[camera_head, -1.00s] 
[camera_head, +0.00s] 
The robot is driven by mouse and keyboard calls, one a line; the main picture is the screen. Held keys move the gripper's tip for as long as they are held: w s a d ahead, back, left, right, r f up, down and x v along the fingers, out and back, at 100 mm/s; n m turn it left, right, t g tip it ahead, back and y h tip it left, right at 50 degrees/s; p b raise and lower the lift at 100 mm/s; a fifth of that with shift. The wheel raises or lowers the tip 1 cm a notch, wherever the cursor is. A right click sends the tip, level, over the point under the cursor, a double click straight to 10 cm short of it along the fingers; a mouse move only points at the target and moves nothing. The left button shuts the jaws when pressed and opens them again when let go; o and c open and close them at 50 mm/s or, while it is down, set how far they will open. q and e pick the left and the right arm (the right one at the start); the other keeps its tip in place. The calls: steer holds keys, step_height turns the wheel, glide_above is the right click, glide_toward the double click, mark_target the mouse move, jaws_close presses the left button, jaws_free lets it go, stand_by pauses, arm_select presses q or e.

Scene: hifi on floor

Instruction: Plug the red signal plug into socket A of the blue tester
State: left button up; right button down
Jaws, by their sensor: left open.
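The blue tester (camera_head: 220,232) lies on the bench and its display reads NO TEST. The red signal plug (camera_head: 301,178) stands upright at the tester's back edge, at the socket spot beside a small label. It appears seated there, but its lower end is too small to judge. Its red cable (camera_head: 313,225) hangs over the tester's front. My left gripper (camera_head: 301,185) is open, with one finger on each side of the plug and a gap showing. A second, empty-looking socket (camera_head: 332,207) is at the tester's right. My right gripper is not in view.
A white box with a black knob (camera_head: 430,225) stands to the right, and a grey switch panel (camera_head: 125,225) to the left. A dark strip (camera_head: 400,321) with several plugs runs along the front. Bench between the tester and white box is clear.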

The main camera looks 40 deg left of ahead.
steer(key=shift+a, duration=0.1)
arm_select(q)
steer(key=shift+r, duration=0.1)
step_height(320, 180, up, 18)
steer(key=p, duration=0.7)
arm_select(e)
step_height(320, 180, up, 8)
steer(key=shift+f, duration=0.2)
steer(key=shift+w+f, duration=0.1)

Aim of the exercise »
Extract the lines above from the one containing "Instruction: Plug the" to the last line, both included, exactly as written.

Response to this task »
Instruction: Plug the red signal plug into socket A of the blue tester
State: left button up; right button down
Jaws, by their sensor: left open.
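The blue tester (camera_head: 220,232) lies on the bench and its display reads NO TEST. The red signal plug (camera_head: 301,178) stands upright at the tester's back edge, at the socket spot beside a small label. It appears seated there, but its lower end is too small to judge. Its red cable (camera_head: 313,225) hangs over the tester's front. My left gripper (camera_head: 301,185) is open, with one finger on each side of the plug and a gap showing. A second, empty-looking socket (camera_head: 332,207) is at the tester's right. My right gripper is not in view.
A white box with a black knob (camera_head: 430,225) stands to the right, and a grey switch panel (camera_head: 125,225) to the left. A dark strip (camera_head: 400,321) with several plugs runs along the front. Bench between the tester and white box is clear.

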The main camera looks 40 deg left of ahead.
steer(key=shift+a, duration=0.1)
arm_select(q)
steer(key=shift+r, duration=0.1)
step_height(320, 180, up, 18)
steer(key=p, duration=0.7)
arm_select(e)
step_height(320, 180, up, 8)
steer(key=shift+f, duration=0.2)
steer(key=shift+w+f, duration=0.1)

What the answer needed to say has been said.